Today, I look at a female clothing firm, J. Jill. I decided to cover this firm because I really do not know about women fashion and wanted to see what I can learn.



1 Strong customer.

Our typical customer is 40-65 years old, is college educated and has an annual household income that exceeds $150,000. She leads a busy, yet balanced life, as she works outside the home, is involved in her community and has a family with children. She engages across both our direct and retail channels and is highly loyal, as evidenced by the fact that approximately 70% of our gross sales in pro forma fiscal year 2015 came from customers that have been shopping with J.Jill for at least five years.

This is a great demographic with sustainable and large purchasing power.

2. Sales, Net income, and Adjusted EBITA are growing.

3. Consistent cash flow from operations. This is a good sign, they are making money.

3. Decent underwriters.

4. High Tax rate. If Trump cuts taxes, the savings will go straight to the bottom line.
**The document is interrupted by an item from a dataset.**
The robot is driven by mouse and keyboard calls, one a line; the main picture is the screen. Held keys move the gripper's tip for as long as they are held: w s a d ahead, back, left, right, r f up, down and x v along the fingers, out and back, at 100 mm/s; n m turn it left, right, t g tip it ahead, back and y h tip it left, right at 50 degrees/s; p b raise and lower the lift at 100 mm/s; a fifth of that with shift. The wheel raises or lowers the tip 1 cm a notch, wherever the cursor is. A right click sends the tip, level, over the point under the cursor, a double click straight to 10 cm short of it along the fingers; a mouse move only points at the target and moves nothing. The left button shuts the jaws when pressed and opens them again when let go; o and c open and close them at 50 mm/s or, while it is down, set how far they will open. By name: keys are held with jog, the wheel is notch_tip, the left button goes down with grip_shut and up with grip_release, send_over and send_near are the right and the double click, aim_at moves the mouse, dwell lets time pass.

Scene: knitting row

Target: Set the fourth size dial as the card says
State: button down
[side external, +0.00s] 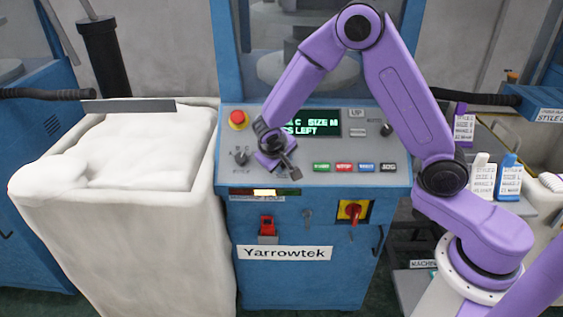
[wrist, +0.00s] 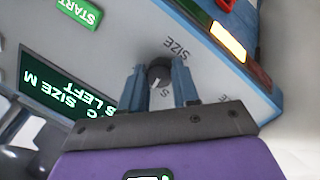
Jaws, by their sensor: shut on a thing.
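My gripper (side external: 279,158) is at the control panel of the blue machine, left of its row of coloured buttons. In the wrist view, my gripper (wrist: 160,82) has its two fingers on either side of the dark round size dial (wrist: 160,72), shut on it. The word SIZE is printed beside the dial and a letter S shows near it; a pale pointer mark is partly visible. In the side view the dial is hidden behind my gripper. The green-lit display (side external: 318,123) reads SIZE M, with LEFT below.
The style dial (side external: 241,157) is just left of my gripper, with a red stop button (side external: 238,119) above. A green START button (side external: 321,167) is to the right. A white fabric-filled bin (side external: 120,180) stands left of the machine.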

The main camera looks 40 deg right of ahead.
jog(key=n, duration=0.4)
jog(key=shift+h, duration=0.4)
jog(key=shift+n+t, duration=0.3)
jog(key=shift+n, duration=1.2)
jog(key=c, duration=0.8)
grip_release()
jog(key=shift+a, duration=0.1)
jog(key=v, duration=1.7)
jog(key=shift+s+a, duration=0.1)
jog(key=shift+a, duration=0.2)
  1. Very completive industry.
  2. Not so comparable financial statement due to change in organization.
  3. Not implemented chip technology yet. I am surprised that this is a risk factor. But seeing even the small stores can take chip credit cards, this does not seem to be a good sign.
  4. Missing ownership information. Not sure what is going on but the ownership information is missing.
  5. Lot of debt and lease due. Without the profit growth, this firm can be easily distressed.

In conclusion, I would pass the IPO because the firm is in a competitive industry and can be easily distressed. Plus, I have no idea how much moat the firm has.


Interesting Finds

  1. Generous return policy of 90 days!
  2. Gift card breakage was 0.5 million in 2015 and increasing over time.
  3. Catalogs costs are capitalized and amortized over 6 months! This is interesting because people do not keep catalogs anymore. Most of the catalogs go straight to the recycling bin.